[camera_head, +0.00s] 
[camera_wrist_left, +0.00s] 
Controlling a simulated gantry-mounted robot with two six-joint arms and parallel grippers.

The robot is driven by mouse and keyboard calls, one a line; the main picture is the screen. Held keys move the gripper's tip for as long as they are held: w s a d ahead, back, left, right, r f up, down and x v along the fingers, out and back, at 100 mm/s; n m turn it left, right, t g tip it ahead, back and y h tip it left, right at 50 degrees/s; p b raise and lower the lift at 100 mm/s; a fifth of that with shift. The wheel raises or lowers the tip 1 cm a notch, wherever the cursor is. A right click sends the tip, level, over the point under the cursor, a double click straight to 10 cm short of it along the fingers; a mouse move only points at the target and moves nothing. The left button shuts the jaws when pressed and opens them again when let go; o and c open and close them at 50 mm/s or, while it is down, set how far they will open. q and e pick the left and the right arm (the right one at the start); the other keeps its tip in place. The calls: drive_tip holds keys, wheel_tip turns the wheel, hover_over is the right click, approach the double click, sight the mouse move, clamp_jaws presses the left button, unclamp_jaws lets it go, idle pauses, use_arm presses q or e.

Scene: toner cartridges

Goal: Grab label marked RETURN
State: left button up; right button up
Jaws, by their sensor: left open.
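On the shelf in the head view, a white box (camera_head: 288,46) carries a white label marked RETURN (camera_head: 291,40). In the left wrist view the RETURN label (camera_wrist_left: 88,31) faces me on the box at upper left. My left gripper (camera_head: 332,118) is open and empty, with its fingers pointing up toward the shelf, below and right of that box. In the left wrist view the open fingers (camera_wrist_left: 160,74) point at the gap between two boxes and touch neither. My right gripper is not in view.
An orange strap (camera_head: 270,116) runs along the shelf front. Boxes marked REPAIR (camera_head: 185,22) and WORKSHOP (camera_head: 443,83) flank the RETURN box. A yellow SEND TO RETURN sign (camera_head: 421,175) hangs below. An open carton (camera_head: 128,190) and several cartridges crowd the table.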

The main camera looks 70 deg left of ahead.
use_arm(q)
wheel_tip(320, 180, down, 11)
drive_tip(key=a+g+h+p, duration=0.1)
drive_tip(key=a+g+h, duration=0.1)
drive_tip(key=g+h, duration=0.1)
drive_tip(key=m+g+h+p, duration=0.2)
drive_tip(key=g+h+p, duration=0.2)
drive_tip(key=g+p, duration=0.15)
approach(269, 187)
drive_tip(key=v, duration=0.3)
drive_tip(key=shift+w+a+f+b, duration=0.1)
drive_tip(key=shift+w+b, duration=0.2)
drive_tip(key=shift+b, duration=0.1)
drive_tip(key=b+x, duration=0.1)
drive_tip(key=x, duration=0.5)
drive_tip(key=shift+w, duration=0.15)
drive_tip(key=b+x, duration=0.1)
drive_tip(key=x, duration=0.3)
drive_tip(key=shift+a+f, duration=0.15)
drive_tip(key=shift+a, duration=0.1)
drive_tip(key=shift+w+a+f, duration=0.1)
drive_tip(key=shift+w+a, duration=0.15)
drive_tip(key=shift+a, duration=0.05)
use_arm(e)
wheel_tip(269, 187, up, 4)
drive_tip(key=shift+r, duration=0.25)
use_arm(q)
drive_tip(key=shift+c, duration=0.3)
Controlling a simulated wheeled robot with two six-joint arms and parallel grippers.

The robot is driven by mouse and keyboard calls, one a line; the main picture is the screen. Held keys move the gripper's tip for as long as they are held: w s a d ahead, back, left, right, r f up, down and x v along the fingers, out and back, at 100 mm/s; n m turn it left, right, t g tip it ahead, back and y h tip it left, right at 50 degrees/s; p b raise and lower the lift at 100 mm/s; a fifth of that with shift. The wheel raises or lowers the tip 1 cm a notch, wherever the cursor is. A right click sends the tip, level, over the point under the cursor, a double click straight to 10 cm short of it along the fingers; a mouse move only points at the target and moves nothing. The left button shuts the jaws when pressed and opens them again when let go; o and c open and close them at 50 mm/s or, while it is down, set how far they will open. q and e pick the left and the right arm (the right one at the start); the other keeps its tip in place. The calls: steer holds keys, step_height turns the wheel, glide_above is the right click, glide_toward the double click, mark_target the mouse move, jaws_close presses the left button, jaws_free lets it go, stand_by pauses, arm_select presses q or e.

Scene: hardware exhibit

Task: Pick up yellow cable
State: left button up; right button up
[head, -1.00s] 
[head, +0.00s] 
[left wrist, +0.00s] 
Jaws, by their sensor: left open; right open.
..........
Go through the records and copy each line with "joint" in it.

» **Result below**:
Controlling a simulated gantry-mounted robot with two six-joint arms and parallel grippers.
Controlling a simulated wheeled robot with two six-joint arms and parallel grippers.

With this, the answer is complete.